### Task prompt
Write out, word for word, only the data from its first line to the line containing "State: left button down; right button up".
───
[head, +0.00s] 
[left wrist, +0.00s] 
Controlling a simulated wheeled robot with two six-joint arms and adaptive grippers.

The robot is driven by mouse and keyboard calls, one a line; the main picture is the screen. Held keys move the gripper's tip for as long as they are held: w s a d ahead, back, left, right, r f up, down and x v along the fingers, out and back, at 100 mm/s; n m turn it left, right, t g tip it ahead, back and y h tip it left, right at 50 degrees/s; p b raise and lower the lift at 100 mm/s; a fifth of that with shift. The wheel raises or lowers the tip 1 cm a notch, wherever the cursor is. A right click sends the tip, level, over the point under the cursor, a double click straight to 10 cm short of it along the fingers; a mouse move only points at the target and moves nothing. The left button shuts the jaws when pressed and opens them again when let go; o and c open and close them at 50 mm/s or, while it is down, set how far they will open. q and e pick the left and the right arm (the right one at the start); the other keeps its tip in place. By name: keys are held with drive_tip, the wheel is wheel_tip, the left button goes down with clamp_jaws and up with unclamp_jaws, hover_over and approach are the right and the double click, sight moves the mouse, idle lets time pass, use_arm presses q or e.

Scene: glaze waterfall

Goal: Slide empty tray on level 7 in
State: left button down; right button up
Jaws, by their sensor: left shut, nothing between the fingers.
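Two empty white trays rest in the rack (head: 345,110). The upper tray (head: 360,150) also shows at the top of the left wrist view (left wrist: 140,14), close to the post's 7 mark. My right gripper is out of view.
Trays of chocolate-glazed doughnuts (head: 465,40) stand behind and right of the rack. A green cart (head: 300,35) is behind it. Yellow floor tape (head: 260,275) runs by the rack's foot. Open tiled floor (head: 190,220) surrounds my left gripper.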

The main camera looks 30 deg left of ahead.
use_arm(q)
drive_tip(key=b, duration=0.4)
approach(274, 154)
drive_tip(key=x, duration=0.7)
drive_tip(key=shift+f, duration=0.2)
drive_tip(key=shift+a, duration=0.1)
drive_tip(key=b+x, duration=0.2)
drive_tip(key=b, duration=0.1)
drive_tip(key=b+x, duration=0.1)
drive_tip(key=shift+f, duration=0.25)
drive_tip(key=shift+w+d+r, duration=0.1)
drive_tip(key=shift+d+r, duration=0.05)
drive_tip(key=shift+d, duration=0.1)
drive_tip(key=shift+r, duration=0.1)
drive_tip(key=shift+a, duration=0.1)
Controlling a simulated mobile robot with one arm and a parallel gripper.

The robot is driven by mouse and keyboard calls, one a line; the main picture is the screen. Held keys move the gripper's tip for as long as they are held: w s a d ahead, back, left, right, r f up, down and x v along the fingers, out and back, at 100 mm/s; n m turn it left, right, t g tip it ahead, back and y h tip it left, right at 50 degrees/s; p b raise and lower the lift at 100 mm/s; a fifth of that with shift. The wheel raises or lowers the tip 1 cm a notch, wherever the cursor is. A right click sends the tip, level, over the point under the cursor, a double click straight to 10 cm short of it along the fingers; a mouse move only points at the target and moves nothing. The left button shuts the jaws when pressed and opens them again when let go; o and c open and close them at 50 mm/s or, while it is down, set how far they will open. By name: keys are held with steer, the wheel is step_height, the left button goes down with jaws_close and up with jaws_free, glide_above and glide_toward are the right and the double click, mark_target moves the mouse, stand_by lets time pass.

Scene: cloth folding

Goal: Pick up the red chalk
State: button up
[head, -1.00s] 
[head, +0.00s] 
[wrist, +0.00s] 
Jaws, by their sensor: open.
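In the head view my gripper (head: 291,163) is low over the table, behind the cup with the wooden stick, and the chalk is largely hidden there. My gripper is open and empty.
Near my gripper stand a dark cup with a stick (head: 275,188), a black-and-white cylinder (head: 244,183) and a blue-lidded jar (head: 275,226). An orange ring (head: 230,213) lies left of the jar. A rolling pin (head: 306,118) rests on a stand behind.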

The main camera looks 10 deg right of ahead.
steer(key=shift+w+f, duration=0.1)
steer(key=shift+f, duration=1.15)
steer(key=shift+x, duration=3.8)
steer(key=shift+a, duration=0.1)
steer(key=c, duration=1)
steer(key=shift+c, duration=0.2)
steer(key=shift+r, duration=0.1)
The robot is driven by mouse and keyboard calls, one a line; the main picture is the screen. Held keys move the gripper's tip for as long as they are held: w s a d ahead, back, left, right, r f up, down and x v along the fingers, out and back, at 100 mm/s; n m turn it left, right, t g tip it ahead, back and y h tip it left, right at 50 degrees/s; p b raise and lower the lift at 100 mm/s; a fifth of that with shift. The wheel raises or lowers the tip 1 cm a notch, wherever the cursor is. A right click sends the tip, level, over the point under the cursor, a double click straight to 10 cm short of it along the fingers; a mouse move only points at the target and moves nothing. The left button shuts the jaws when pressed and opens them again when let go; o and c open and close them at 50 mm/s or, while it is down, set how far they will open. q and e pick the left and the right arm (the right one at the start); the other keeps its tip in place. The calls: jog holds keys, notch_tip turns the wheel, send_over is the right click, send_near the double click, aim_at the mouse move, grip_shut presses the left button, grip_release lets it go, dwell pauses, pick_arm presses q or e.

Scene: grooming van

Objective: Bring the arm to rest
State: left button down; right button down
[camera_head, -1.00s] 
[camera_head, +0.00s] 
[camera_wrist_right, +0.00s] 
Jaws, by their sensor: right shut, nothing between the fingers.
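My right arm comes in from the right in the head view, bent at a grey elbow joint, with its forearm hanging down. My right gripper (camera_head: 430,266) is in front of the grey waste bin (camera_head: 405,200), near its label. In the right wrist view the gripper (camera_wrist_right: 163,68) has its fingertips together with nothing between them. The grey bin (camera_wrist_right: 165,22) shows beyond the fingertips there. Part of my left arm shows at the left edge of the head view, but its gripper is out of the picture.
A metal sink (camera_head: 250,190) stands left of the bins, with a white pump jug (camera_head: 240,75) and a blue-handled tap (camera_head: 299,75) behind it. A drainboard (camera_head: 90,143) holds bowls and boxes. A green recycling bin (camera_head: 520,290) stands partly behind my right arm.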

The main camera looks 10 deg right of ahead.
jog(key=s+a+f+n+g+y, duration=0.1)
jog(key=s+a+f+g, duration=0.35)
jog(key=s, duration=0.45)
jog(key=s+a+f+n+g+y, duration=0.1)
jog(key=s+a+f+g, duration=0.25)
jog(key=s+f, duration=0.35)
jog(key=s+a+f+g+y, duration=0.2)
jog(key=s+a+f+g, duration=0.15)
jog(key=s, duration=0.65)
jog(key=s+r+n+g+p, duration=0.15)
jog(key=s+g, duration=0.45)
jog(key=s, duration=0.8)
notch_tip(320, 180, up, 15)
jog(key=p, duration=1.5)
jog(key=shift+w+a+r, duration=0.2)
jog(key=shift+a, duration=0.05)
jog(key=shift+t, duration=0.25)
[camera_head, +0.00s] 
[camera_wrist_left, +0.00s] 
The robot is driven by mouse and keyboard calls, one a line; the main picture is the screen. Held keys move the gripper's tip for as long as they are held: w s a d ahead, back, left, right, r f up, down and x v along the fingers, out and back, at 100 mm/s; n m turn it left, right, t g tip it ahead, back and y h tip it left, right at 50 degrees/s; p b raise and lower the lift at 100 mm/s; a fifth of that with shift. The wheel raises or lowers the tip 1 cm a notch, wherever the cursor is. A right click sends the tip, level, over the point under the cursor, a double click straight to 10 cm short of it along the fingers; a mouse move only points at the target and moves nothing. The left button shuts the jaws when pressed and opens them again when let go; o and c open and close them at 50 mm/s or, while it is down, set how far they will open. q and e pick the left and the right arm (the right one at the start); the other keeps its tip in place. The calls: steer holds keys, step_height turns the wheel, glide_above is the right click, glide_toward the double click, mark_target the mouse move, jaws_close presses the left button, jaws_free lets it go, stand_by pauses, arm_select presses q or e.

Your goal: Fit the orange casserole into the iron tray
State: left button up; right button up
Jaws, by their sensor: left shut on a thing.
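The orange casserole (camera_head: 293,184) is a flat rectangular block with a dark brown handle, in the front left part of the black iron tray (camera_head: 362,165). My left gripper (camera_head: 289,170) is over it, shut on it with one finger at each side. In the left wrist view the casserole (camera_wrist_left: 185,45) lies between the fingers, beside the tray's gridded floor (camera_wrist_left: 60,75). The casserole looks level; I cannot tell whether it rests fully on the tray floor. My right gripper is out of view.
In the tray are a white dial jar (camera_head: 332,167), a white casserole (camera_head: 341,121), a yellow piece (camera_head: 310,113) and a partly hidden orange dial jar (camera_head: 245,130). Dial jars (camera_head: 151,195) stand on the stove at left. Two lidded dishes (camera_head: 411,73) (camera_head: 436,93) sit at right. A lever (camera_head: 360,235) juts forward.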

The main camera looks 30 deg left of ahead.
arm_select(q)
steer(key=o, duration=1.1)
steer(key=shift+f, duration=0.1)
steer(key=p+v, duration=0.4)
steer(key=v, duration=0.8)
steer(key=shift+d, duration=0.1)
───
### Exercise solution
[head, +0.00s] 
[left wrist, +0.00s] 
Controlling a simulated wheeled robot with two six-joint arms and adaptive grippers.

The robot is driven by mouse and keyboard calls, one a line; the main picture is the screen. Held keys move the gripper's tip for as long as they are held: w s a d ahead, back, left, right, r f up, down and x v along the fingers, out and back, at 100 mm/s; n m turn it left, right, t g tip it ahead, back and y h tip it left, right at 50 degrees/s; p b raise and lower the lift at 100 mm/s; a fifth of that with shift. The wheel raises or lowers the tip 1 cm a notch, wherever the cursor is. A right click sends the tip, level, over the point under the cursor, a double click straight to 10 cm short of it along the fingers; a mouse move only points at the target and moves nothing. The left button shuts the jaws when pressed and opens them again when let go; o and c open and close them at 50 mm/s or, while it is down, set how far they will open. q and e pick the left and the right arm (the right one at the start); the other keeps its tip in place. By name: keys are held with drive_tip, the wheel is wheel_tip, the left button goes down with clamp_jaws and up with unclamp_jaws, hover_over and approach are the right and the double click, sight moves the mouse, idle lets time pass, use_arm presses q or e.

Scene: glaze waterfall

Goal: Slide empty tray on level 7 in
State: left button down; right button up

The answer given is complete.